1. Where does the teasel grow? Is it ever eaten by cattle? Why not? How is it protected?

2. What sort of stem has it? Is it hollow or solid? Where upon it are the spines situated? Are the spines all of the same size? Can you take hold of the stem anywhere without being pricked?

3. What is the shape of the leaves? How do they join the stem? Are the leaves set opposite or alternate? If one pair points east and west in which direction will the pairs above and below point? How and where are the leaves armed? How does the cow or sheep draw the leaves into the mouth with the tongue? If either should try to do this with the teasel, how would the tongue be injured?

4. Where do the flower stems come off? Do they come off in pairs? How are the pairs set in relation to each other?

5. What is the general appearance of the teasel flower-head?
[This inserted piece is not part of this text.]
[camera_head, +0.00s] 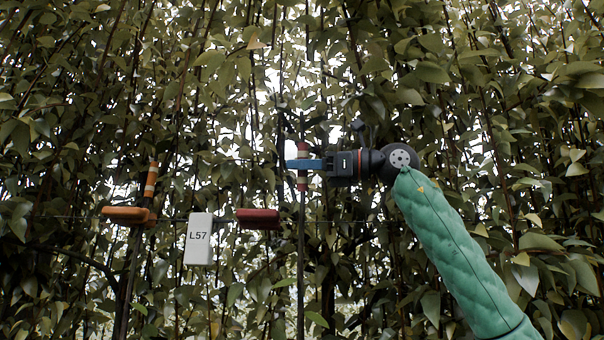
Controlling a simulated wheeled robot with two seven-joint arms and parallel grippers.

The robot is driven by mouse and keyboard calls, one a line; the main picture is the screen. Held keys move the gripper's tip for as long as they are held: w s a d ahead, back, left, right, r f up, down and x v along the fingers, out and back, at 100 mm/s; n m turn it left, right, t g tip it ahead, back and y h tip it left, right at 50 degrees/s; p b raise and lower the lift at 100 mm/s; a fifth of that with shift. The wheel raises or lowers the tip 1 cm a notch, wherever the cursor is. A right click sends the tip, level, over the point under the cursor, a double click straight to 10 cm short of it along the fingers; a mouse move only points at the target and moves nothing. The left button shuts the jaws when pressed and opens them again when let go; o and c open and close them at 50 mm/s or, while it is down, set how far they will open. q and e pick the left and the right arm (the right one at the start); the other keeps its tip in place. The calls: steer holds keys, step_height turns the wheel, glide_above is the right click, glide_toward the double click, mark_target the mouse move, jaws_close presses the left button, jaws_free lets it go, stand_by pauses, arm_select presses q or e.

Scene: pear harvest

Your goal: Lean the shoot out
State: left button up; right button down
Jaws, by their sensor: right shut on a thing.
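A thin, dark, upright shoot (301,255) with a red-and-white band (302,182) stands near the middle of the head view. My right gripper (303,164) reaches in from the right, and its blue fingers are shut on this shoot at the band. The shoot looks nearly upright. Its upper part is partly lost among the leaves. My left gripper is not in view.
A second shoot with an orange-and-white band (151,180) stands at the left. An orange block (125,213), a white tag reading L57 (198,240) and a dark red block (258,218) sit along a thin horizontal wire. Dense leaves and stems fill the background.

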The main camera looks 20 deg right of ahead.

Describe the long involucre prongs at the base. If the teasel is in blossom, where do you find the flowers? How many girdles of flowers are there around the flower-head? How many rows in one girdle? Where did the first flowers blossom in the teasel flower-head? Where on the head will the last blossoms appear? Where are the buds just ready to open? Where are the ripened seeds?

6. Examine a single flower. How is it protected? Cut out a flower and bract and see how the long-spined bract enfolds it. Is the bract spear long enough to keep the cattle from grazing on the blossom? Is it long enough to keep the bees and other insects from visiting the flowers? Where are the longest spines on the teasel head?

7. Study a single flower. What is the shape of its corolla? How is it colored? What color are the stamens? How many? Describe the pollen. If the pollen is being shed where is the stigma? After the pollen is shed, what happens to the stigma?

8. What do you find at the base of the flower? How does the young seed look? Later in the season take a teasel head and describe how it scatters its seed. How do the ripe seeds look? How long will the old teasel plants stand?

9. For what were teasels once used? How many years does a teasel plant live? How does it look at the end of its first season? How is this an advantage as a method of passing the winter?